Review: The Bitter Tears of Petra von Kant
A harrowing exploration of love and pain
Walking into Pembroke New Cellars feels like intruding onto the set itself: two armchairs so close the audience can practically touch them, a little behind them a large bed with our titular character sprawled across it, framed by a typewriter on one side and bottles of alcohol on the other, the background adorned with clothes hung in an overlapping parade of colour.
This production makes use of the intimacy, drawing us into the claustrophobic world of Petra von Kant (Rosy Sida), a 35-year-old fashion designer in 1970s Germany – wealthy, self-absorbed, sadistic, and convinced she knows what love is supposed to be. Enter Karin (Eleanor Watson), a 23-year-old doe-eyed beauty who instantly leaves Petra speechless. Within a day, Petra has become completely infatuated and offers to let Karin live with her while she teaches her to be a model.
Sida perfectly captures Petra as she devolves from imperious, self-assured monologues supported by haughty body language into hysteria: shaking, screaming, smashing china and crying into her gin. Watson also nails Karin’s initial youthful timidity, only to slowly reveal the many layers to the character’s personality and past, sometimes using as little as a glance. As she becomes callous and predatory, Petra matches her with possessiveness and wild attempts at emotional manipulation.

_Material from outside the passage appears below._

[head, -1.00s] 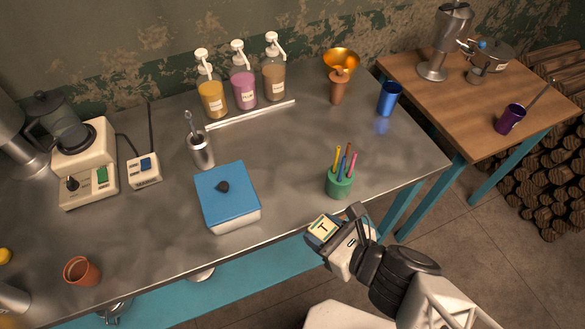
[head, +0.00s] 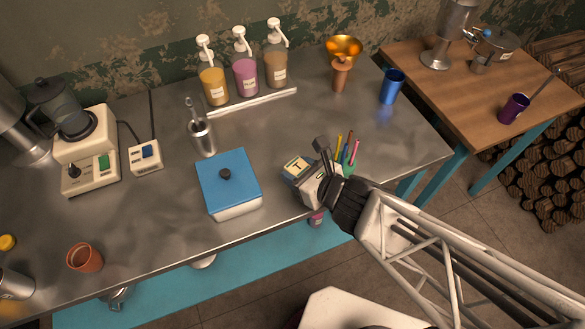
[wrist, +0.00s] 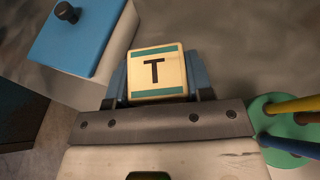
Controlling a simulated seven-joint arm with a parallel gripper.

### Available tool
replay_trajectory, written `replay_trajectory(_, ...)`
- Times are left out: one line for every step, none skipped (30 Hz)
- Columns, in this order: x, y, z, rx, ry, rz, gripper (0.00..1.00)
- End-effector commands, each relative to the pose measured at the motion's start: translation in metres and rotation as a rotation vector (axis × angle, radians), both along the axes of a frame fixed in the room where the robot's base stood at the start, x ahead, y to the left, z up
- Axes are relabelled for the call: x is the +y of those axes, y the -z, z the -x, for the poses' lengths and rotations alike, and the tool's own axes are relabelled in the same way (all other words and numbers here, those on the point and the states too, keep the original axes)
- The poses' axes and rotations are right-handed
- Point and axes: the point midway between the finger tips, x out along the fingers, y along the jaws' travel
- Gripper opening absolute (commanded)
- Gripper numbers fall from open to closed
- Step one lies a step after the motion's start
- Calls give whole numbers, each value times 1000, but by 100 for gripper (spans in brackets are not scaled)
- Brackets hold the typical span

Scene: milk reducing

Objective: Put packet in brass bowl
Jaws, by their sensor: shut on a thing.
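The packet (wrist: 157,74) is a small cream square with green bands and a black letter T. My gripper (head: 300,172) is shut on it and holds it over the front part of the metal counter, between the blue-lidded box and the green pen cup. The packet also shows in the head view (head: 295,166). The brass bowl (head: 344,46) is a shiny golden bowl at the back right of the counter, above a copper-coloured stand or cup. The gripper is well in front of the bowl and apart from it. The wrist view does not show the bowl.
A blue-lidded white box (head: 228,182) is left of the gripper. A green cup with coloured pens (head: 350,166) is close on its right, partly hidden by the arm. Several pump bottles (head: 245,76) stand at the back. A blue cup (head: 392,86) is right of the bowl. The mid-counter is clear.

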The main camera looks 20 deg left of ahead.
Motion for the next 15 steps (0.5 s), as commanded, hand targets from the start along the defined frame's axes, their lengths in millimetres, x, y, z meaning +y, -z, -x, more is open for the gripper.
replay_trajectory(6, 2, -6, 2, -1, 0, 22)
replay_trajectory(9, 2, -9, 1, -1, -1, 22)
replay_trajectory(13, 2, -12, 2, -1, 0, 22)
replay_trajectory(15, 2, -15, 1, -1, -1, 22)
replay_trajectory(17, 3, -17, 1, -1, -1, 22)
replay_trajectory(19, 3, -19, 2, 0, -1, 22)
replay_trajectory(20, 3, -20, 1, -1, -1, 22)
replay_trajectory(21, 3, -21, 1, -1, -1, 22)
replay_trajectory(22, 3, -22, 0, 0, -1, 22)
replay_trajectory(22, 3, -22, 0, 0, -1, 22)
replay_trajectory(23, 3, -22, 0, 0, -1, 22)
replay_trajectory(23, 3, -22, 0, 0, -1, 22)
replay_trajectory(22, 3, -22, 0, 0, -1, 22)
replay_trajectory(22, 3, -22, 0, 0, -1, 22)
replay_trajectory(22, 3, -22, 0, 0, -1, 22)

The silence of the play adds to the oppressive atmosphere, allowing the cast to convey both subtle and chaotic emotions with a gut punch. Moments of rising tension are punctuated by Marlene (Claire Chung) hammering away on the typewriter. When music does enter the scene, it is because Petra has put on a record – first so that she herself can dance, slowly swaying to the sensual music, and later so she can agonisingly watch Karin do the same.
Above all, Sida’s chemistry with the rest of the cast is what sells the narrative. Petra’s maid Marlene is a constant silent and stoic presence, drawing out Petra’s cruellest inclinations and conveying a kind of dark, subservient devotion. Where Petra risks slipping into eye-roll inducing melodrama, her cousin Sidonie (Inge-Vera Lipsius), daughter Gabriele (Georgina Deri), and mother Valerie (Amy Toledano) all provide excellent grounding for her very real and heart-wrenching crisis to unfold. Petra’s final conversation with her mother is tender, as the latter guides her daughter towards finally understanding herself and what it means to truly love someone.

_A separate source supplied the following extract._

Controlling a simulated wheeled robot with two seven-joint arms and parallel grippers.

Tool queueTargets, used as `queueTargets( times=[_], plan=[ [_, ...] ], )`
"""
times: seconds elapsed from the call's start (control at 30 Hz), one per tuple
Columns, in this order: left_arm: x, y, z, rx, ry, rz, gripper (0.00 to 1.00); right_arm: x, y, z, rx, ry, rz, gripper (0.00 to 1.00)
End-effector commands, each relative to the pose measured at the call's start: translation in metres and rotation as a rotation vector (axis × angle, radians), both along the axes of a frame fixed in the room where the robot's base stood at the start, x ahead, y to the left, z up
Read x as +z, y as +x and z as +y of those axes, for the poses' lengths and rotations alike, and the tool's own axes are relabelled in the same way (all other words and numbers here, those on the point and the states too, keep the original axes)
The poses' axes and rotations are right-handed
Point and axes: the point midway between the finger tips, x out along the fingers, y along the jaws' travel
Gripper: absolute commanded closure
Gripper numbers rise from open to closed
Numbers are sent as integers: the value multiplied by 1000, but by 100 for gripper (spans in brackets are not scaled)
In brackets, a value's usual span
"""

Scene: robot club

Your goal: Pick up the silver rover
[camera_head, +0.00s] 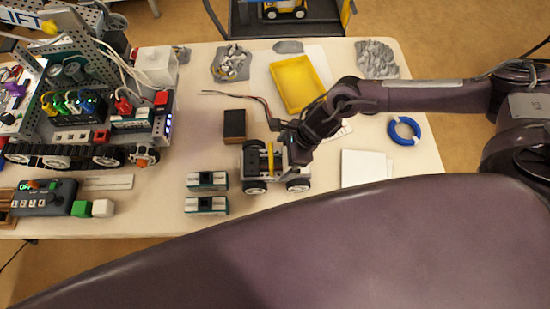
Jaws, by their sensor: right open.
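The silver rover (256,162) stands on the table near the middle of the picture. It is small and boxy, with dark wheels and a yellow upright piece on top. My right gripper (290,142) reaches in from the right and is at the rover's upper right side, over its back part. The gripper and wrist hide part of the rover. The gripper is open; whether its fingers touch the rover I cannot tell. My left gripper is not in view.
A black box (234,124) lies just behind the rover. Two module blocks (206,180) lie left of it. A yellow tray (292,88), a blue ring (404,130) and a white pad (364,170) lie around my right arm. A large tracked machine (90,155) fills the left.

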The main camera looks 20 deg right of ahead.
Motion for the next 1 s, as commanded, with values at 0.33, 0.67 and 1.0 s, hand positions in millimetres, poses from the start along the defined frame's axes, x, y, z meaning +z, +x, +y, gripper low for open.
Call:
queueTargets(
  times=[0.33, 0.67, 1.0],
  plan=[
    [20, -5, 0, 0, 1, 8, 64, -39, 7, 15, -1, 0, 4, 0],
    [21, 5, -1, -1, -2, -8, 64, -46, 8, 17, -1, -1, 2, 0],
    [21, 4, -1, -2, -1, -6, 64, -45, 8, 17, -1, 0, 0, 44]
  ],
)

The Bitter Tears of Petra von Kant seems small-scale with its single setting and minimal cast, but the emotions and themes it addresses are certainly not. This production of Rainer Werner Fassbinder is a play about sadness, pain, loss, heartbreak, and how to love is fresh, engaging. It is one that director Sam Warren Miell should be proud of.
Come see it for a taste of what Cambridge’s female acting talent and queer theatre scene have to offer.
4/5 stars.
The Bitter Tears of Petra von Kant is on at Pembroke New Cellars until Thursday, November 22nd. Tickets are £6-£8.